Thursday, July 31, 2008

Liquer? I Dont Even Know Her!

A side effect of being a single twenty-something in a town bursting at the seams with married thirty-somethings is the fierce automatic kinship you feel with anyone who vaguely even matches your place in life. According to my calculations (Im actually kind of a scientist at this) there are about 6.5 people in this town that are in my statistical variation.
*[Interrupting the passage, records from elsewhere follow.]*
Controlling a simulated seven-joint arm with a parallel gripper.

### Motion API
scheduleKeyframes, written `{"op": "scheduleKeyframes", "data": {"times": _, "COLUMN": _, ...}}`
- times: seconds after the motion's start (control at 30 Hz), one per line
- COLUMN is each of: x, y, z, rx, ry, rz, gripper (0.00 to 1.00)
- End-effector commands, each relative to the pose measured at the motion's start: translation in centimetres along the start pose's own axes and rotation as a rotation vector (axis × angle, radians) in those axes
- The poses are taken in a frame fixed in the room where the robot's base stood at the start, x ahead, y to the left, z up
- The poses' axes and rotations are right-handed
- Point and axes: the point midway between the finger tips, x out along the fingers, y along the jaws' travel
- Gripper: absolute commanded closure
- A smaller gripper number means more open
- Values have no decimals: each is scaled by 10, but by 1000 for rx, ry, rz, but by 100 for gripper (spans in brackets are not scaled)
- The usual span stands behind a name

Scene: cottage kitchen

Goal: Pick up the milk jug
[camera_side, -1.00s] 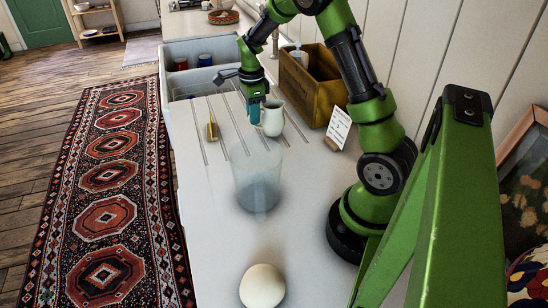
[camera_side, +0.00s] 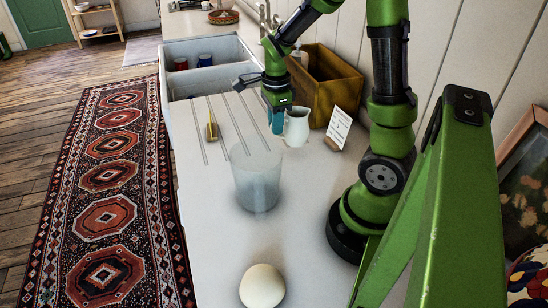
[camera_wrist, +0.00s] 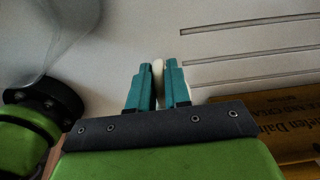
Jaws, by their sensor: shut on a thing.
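The milk jug (camera_side: 297,128) is a small white pitcher, upright near the wooden box in the side view. My gripper (camera_side: 277,112), with teal fingers, is at its left side and shut on it. In the wrist view a thin pale strip of the jug (camera_wrist: 159,73) shows between the two close fingertips (camera_wrist: 158,82). The rest of the jug is hidden there behind the fingers and gripper body. Whether the jug's base is clear of the counter is hard to tell.
A wooden box (camera_side: 335,98) stands behind the jug, with a small card (camera_side: 339,127) to its right. A translucent cup (camera_side: 257,182) stands in front. A yellow-edged sponge or brush (camera_side: 212,131) lies left on the grooved counter. A white round object (camera_side: 262,286) is nearest.

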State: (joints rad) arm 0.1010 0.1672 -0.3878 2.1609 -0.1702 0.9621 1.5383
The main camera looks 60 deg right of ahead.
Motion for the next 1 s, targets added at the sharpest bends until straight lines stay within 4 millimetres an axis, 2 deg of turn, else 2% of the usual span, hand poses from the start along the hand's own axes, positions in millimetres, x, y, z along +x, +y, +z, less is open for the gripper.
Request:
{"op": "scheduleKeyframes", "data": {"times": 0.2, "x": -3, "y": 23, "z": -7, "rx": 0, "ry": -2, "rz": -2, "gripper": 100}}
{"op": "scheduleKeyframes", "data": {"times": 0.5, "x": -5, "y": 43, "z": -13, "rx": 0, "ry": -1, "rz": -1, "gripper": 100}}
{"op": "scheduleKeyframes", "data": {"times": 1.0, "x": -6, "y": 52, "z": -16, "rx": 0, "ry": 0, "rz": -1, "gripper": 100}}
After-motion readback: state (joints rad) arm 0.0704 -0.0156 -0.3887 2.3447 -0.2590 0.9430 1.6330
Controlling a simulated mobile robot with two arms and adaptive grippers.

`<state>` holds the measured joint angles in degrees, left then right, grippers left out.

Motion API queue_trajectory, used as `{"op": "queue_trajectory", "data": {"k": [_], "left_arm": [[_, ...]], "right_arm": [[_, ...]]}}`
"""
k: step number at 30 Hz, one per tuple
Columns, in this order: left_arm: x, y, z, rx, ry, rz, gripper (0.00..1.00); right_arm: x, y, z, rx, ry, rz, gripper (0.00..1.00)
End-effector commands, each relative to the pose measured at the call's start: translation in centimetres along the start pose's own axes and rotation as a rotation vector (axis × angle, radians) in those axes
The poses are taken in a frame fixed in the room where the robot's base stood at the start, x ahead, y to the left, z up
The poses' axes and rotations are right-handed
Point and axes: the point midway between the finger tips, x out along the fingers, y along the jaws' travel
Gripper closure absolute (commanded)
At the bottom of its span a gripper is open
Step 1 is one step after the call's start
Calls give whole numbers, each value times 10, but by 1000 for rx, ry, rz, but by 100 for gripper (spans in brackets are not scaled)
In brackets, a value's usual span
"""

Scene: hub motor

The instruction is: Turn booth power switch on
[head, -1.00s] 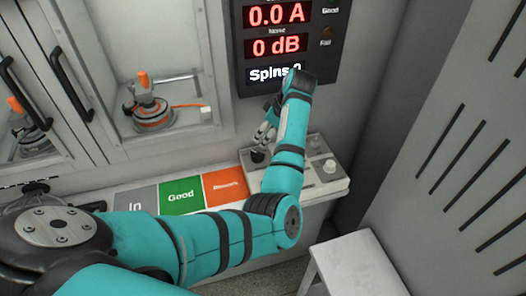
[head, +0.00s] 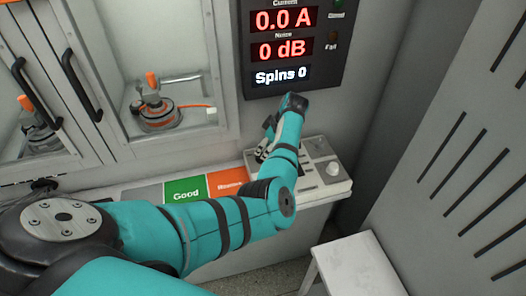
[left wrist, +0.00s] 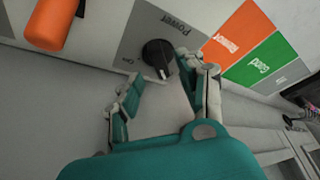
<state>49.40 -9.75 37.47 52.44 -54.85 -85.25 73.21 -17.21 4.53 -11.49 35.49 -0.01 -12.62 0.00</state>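The booth power switch is a black rotary knob (left wrist: 158,57) on a grey panel, with "Power" and "On" printed beside it, in the left wrist view. Its white mark points down in that picture, away from the "On" label. My left gripper (left wrist: 163,88) is open, its two fingers apart, with the knob between and just beyond the fingertips. I see no clear contact. In the head view my left gripper (head: 266,143) is over the left part of the control panel (head: 318,160), and the knob is hidden there. My right gripper is not in view.
A display (head: 283,50) above the panel reads 0.0 A, 0 dB and Spins 0. Green "Good" (head: 185,190) and orange (head: 228,182) areas lie left of the panel. A motor (head: 158,113) sits behind the booth window. An orange cylinder (left wrist: 48,25) is near the knob. A white stool (head: 355,262) stands in front.

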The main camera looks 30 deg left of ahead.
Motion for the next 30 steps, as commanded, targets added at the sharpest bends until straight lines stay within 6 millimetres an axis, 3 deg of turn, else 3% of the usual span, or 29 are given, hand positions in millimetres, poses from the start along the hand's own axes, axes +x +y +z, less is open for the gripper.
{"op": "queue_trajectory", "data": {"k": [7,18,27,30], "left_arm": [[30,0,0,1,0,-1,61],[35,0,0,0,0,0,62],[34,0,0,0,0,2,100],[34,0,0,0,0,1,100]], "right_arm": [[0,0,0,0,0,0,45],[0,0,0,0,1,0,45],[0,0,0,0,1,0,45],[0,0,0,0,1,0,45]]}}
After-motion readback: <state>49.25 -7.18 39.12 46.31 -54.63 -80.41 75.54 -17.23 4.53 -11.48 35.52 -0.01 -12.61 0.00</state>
And last night I drank with all of them.

Despite half hearted efforts by the town of SLO to create mingling opportunities (Chamber Mixer anyone?), we mostly forage for ourselves, and frankly, it leads to some hilarity.

So, with that interlude, the pertinent story at hand.
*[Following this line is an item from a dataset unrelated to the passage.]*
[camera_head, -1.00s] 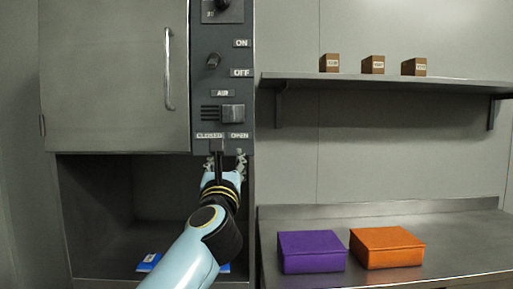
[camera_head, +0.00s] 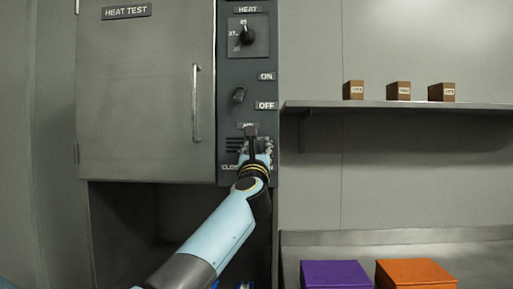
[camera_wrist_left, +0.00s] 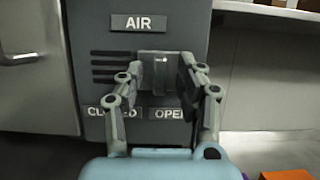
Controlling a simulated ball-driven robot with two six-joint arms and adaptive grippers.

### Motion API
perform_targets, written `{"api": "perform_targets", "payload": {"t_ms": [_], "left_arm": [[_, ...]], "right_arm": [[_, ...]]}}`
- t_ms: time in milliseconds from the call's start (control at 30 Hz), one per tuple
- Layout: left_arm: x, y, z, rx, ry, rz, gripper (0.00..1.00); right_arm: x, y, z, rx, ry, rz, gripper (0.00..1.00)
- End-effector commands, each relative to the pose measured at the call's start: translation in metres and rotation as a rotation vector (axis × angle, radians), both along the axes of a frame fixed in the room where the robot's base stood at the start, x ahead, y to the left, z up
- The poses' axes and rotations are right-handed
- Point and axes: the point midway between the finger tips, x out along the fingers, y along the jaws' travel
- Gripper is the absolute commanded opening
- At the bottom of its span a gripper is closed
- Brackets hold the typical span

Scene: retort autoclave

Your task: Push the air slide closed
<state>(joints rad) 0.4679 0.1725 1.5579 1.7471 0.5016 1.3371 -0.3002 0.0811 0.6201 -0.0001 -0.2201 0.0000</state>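The air slide (camera_wrist_left: 158,68) is a small grey block under the AIR label in the left wrist view. It sits at the right, above the OPEN label (camera_wrist_left: 168,113), and the dark vent slots (camera_wrist_left: 108,66) to its left are uncovered. My left gripper (camera_wrist_left: 160,76) is open, with one finger on each side of the slide; I cannot tell whether they touch it. In the head view my left gripper (camera_head: 254,140) is in front of the panel and hides most of the slide. My right gripper is not in view.
The cabinet door (camera_head: 146,90) with its bar handle is at the left. A heat knob (camera_head: 247,36) and an ON/OFF switch (camera_head: 238,95) are above the slide. A shelf (camera_head: 400,105) holds three brown boxes. A purple box (camera_head: 335,275) and an orange box (camera_head: 415,273) are below.

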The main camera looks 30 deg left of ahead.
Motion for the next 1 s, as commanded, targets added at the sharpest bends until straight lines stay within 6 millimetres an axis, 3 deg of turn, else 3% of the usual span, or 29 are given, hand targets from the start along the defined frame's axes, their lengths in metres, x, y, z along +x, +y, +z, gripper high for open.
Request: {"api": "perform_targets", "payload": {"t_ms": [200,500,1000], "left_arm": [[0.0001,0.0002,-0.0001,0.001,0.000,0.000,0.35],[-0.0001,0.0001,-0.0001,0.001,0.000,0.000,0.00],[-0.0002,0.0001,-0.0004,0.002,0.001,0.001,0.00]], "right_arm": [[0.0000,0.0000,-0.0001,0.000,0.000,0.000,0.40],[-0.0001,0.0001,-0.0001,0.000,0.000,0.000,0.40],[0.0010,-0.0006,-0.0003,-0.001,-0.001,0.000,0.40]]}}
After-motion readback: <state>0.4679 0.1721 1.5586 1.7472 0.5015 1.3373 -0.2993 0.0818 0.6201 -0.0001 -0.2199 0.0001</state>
Last night, as according to what is now a fairly stringent Wednesday tradition, I pranced home early, made something delicious to contribute, and got ready for a night of debauchery and board games. But this time, this time was different. Firstly, I got to drink on campus. Which I havent done for oooh, 5 years now. Really, I wish I could describe the nostalgia of walking up the stairs to the Sierra Madre Basketball courts. Secondly, I got locked in a bathroom. I could not be more serious about this. There are pictures to prove it.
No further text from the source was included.